(Robot episode data)
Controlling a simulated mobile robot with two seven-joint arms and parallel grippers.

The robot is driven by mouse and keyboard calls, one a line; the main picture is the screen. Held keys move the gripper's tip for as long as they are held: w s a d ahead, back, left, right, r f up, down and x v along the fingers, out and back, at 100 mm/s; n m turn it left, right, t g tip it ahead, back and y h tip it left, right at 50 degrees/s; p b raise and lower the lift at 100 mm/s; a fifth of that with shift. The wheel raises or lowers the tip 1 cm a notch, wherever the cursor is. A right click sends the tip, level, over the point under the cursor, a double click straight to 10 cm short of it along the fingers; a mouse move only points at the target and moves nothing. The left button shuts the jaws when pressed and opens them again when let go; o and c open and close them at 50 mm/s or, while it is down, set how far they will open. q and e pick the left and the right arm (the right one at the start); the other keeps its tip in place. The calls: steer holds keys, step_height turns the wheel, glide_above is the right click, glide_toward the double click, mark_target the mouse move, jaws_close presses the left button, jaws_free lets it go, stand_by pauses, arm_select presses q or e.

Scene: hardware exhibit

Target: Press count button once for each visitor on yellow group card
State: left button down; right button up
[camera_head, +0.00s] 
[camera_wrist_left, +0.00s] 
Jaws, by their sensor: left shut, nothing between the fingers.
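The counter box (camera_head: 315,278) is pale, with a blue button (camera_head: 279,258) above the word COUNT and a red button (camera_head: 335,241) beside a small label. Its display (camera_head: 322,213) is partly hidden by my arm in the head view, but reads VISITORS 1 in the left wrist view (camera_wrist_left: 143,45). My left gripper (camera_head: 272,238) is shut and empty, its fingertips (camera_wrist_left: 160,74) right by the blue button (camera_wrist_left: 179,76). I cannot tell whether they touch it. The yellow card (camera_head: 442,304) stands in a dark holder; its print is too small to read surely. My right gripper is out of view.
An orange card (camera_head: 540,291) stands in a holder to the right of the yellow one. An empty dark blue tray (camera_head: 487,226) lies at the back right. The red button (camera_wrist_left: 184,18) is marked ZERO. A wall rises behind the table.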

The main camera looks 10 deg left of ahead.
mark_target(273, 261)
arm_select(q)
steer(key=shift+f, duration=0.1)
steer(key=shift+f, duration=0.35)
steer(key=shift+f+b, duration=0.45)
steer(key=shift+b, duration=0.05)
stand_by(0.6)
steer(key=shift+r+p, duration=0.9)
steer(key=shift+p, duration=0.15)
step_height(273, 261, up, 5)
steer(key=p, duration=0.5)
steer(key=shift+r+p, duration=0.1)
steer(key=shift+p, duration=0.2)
==
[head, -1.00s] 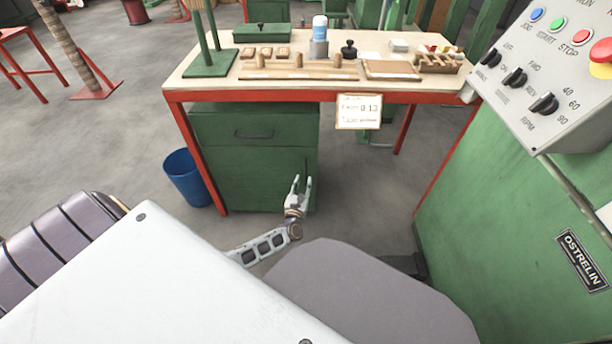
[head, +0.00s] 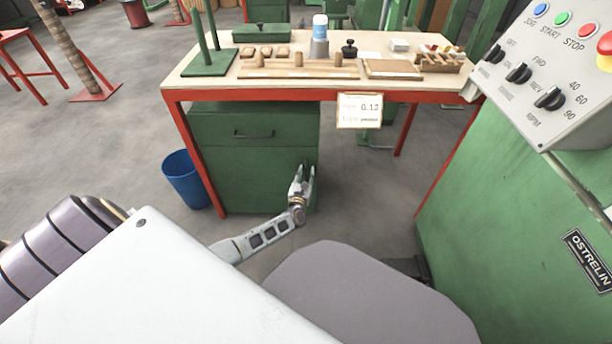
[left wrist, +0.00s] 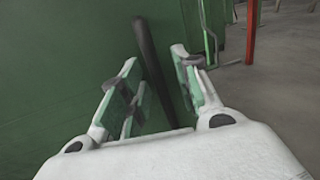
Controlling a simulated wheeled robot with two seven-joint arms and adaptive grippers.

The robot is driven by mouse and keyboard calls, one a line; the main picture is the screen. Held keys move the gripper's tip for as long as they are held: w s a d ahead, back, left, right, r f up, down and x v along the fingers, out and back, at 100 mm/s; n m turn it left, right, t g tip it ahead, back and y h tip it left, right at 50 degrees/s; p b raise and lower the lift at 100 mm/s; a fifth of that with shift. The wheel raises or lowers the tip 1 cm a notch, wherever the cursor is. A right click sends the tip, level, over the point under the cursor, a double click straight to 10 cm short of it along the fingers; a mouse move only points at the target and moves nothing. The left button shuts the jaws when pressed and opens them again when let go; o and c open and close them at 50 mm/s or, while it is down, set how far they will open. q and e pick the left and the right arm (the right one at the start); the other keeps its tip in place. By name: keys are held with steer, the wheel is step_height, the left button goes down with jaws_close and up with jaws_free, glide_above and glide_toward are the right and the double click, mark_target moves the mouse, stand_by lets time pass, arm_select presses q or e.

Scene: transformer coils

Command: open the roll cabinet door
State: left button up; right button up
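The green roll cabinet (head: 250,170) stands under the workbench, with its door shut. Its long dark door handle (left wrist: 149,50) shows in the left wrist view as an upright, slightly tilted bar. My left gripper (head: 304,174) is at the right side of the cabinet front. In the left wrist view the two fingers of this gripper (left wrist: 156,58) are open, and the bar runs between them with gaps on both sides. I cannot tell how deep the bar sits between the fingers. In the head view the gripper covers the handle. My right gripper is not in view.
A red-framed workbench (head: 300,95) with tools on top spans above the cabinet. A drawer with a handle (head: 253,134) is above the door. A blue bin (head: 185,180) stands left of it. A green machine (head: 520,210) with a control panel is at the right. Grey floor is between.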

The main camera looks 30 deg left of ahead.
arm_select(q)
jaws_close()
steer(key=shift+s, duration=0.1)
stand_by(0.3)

:: WRITTEN TASK ::
Output exactly the lines above, from the line with "[head, +0.00s]" to the line with "Controlling a simulated wheeled", both included; skip the pictures.

:: COMPLETED EXERCISE ::
[head, +0.00s] 
[left wrist, +0.00s] 
Controlling a simulated wheeled robot with two seven-joint arms and adaptive grippers.

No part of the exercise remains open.